Guangzhou JV to Become Equity-Method Affiliate

Separately, Akebono said it will transfer roughly half its equity in ACG to Fujiwa Machinery Industry (Kunshan), while ACG simultaneously implements a third-party capital increase subscribed by Kunshan Technical Automotive Center Co., Ltd., a LIOHO Group research entity. Post-transaction ownership shifts to 30% Akebono, 55% Fujiwa, and 15% Kunshan Technical. ACG will reclassify from a consolidated subsidiary to an equity-method affiliate.

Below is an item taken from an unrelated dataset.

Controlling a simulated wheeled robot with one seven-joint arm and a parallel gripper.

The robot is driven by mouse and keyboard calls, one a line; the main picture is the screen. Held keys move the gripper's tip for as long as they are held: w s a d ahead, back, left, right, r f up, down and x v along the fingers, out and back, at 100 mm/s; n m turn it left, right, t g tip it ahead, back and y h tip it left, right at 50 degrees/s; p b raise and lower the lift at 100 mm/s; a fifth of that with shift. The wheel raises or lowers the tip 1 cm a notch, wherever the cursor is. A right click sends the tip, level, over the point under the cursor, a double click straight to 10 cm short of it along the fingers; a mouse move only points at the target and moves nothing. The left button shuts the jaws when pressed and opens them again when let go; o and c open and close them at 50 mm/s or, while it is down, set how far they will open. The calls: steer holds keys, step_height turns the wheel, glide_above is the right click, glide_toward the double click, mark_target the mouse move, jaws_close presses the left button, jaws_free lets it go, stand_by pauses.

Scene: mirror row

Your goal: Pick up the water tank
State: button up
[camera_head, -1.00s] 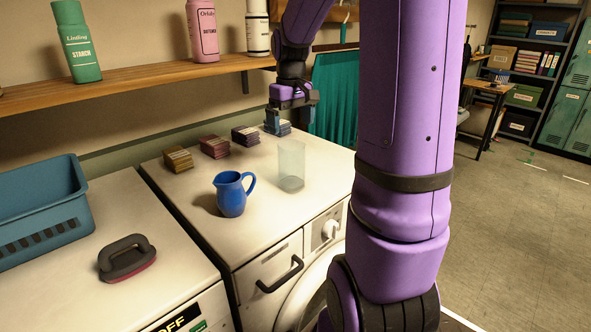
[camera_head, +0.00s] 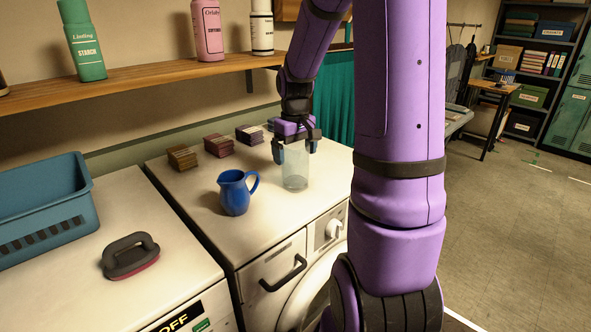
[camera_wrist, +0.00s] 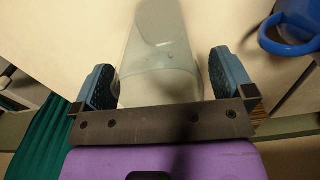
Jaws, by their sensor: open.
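The water tank (camera_head: 295,176) appears to be the clear, pale, open-topped vessel on the white machine top, right of the blue jug. My gripper (camera_head: 296,147) is over its upper part, pointing down, with its jaws open. In the wrist view, the tank (camera_wrist: 160,55) stands between the two dark-padded fingers of my gripper (camera_wrist: 161,84). A gap shows on the right side; on the left the finger is very close to the wall, and I cannot tell if it touches.
A blue jug (camera_head: 234,193) stands close by to the left. Several card stacks (camera_head: 219,146) lie behind. A dark iron-like brush (camera_head: 130,256) and a blue basket (camera_head: 42,205) are on the left machine. A wooden shelf (camera_head: 150,75) with bottles runs above.

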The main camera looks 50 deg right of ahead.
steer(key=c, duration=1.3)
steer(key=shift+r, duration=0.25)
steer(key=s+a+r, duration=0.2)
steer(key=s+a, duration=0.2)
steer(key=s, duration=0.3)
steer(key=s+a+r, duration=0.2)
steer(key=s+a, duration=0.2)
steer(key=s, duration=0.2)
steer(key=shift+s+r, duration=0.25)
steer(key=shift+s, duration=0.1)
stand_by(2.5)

Akebono framed the deal as part of its ongoing restructuring of China operations, with the company refocusing on Akebono Corporation (Suzhou), which manufactures disc brake pads. Management of ACG’s disc and drum brake business will pass to the LIOHO Group, which includes parent LIOHO MACHINE WORKS, LTD.

ACG Financial Profile

ACG was established in October 2004 with capital of 62 million yuan (approximately $9.1 million). Its financial trajectory rebounded sharply in 2025:

  • FY2023: Net sales of 451 million yuan (~$66.1 million); profit of 6 million yuan (~$880,000)
  • FY2024: Net sales of 395 million yuan (~$57.9 million); net loss of 1 million yuan
  • FY2025: Net sales of 453 million yuan (~$66.4 million); profit of 31 million yuan (~$4.5 million)

Net assets stood at 197 million yuan (~$28.9 million) at year-end 2025.

Transaction Terms

Fujiwa Machinery Industry (Kunshan), established in 1995, is owned 55% by a wholly owned subsidiary of LIOHO MACHINE WORKS, LTD. and 45% by Sumitomo Corporation. It conducts casting, machining, and assembly of automotive brake, drive, and engine parts. Kunshan Technical Automotive Center, established in 2014 with capital of 5 million yuan, focuses on design, prototyping, and testing of brake discs and knuckles.

Akebono said it has no prior capital, personnel, or business relationship with either entity. The equity transfer agreement is scheduled for signing on April 27, 2026, with closing targeted for June 30, 2026. The transfer price has not been disclosed, which Akebono attributes to confidentiality obligations and a request by the transferee.